I remember reading anecdotes about amazed onlookers staring wide-eyed as the vehicle made a U-turn and parallel parked into an impossibly small spot in a single motion by using the full 90 degree pivoting ability of its single rear wheel. The same geometry is widely used today in the form of “piggyback” forklifts, primarily for the maneuverability it affords. This rear-wheel steering concept should not be confused with the many other “reverse trike” designs out there that have front wheel steering. Front wheel steering is undoubtedly better for roadworthiness at higher speeds but the space and position requirements tend to highjack a vehicle’s design more than Bucky’s layout.
Those following the comments section of the last post have already heard my opinions on the dangers of adding anything more than the most modest weight gains to a vehicle. I still believe that the concept of cheap light track should be the primary design consideration because the main advantages of PRT only really manifest themselves within a network. Configurations of simple loops or figure eights would be better served by GRT, shuttles, etc. If dual mode capabilities compromise this priority… Well, in Texas we call that “Lettin’ the tail wag the dog.” There needs to be some limit to how much weight that ground travel capability imposes on the system design, and that limit is a painfully small amount.
I think it is time to consider the matter though, because certain aspects of the whole system design may be contingent on the results. For example, having wheels on the sides strongly suggests having a front-loading door, and that influences station architecture. Any ground clearance creates an elevation that must be navigable by wheelchair. Seating changes could influence weight limits and distribution, possibly changing bogey design. So here are a few thoughts.
The case for 3 or 4 wheels is not completely clear. With a four legged table, if you remove a leg it may or may not balance on the remaining three. In any case it won’t immediately crash over. A four wheeled vehicle behaves similarly when going over a pothole. The momentary removal of support has little effect. This is not so with fewer wheels. At least with the two in-line wheels of a motorcycle you can steer around bumps. Not so true with trikes or Segways. This leads to the design choice (for 2-3 wheeled vehicles) of larger diameter wheels that can better span dips. This can also be accomplished by wider or double wheels but this adds weight quickly. For four wheelers, the wheels can be smaller, but only with all four wheels being highly steerable can you match the maneuverability of those two side mounted wheels.
None of these limitations bode well for the goal of speedy, comfortable, or long range dual mode. The question becomes one of how much hardware one is willing to haul around everywhere. Way back in Post 50, I brought up the idea of a drive-by-wire skateboard approach to address the problem of carrying this deadweight. Obviously this is a complicated solution, but one that completely addresses issues like larger batteries, robust suspension, etc. There is a tipping point where carrying around integrated dual-mode hardware becomes impractical weight-wise and the skateboard becomes the better choice. In my opinion this threshold is reached well before the vehicle is roadworthy.
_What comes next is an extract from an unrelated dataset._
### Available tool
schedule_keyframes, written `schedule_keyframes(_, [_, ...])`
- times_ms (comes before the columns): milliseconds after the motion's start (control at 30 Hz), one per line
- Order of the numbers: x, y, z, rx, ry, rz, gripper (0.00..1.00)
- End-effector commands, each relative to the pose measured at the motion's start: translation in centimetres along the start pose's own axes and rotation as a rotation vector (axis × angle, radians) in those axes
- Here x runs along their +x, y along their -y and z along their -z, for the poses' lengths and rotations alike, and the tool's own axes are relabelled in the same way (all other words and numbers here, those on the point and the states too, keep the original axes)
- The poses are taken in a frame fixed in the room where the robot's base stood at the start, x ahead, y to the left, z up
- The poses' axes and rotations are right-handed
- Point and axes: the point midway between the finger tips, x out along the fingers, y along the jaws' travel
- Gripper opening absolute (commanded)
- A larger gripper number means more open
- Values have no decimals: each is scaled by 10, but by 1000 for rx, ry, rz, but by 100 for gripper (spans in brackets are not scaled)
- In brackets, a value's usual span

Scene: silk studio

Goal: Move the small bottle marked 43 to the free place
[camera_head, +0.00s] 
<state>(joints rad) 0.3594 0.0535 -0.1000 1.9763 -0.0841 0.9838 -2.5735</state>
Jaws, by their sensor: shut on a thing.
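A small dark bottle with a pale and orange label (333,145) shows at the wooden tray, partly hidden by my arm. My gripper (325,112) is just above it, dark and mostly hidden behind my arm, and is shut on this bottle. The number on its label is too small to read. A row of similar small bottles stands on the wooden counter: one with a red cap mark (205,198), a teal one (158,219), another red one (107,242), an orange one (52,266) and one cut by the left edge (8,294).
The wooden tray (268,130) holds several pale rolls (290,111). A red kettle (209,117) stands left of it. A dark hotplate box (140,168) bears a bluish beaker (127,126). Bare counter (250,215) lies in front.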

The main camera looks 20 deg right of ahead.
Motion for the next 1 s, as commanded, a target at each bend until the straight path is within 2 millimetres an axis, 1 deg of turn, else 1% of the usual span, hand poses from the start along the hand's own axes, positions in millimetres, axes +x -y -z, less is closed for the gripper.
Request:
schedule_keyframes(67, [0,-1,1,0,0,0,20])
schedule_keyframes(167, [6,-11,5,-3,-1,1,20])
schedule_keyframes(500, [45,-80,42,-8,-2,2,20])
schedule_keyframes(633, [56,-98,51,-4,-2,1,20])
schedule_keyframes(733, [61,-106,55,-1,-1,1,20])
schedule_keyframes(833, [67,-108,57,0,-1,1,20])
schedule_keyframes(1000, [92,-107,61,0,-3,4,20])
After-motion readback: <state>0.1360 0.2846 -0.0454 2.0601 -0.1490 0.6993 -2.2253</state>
This is not to say that seldom-trafficked residential streets wouldn’t be drivable, just that busy streets are not safe for such vehicles just as they aren’t safe for golf carts.
If you preclude busy streets, with their crazy drivers and potholes, and assume that trips will be fairly short, then the PRT vehicle could carry around the needed hardware without too much extra weight. The emergency battery could be split between the bogie and the cab, and that cab portion could be sufficient for short trips. If travel is mostly on paths specially paved for the purpose, suspension requirements are minimal. If the trips are short, minimal tires will last an adequately long time. If trips are short, speed is not a concern, so motors can be small and light. If speed is not a concern, wheel and load balance geometries can be used that would be less than satisfactory for ordinary driving, such as the Dymaxion car design.
In conclusion, I think the best balance may be in the old Dymaxian car design, with a clamshell front door. Two large diameter (but thin) wheels (think dirt bike) with “in wheel” motors would fit into a pair of skinny wheel wells. In the rear would be an external (but shrouded) steering wheel. Some means would be needed to rock the vehicle forward to facilitate entry for wheelchairs. The wheels could be designed as modular, removable components and vehicles without wheels might coexist within the system. I would shoot for under 50 kg of total added weight. I was hoping to include some preliminary illustrations, but these things take a lot of time.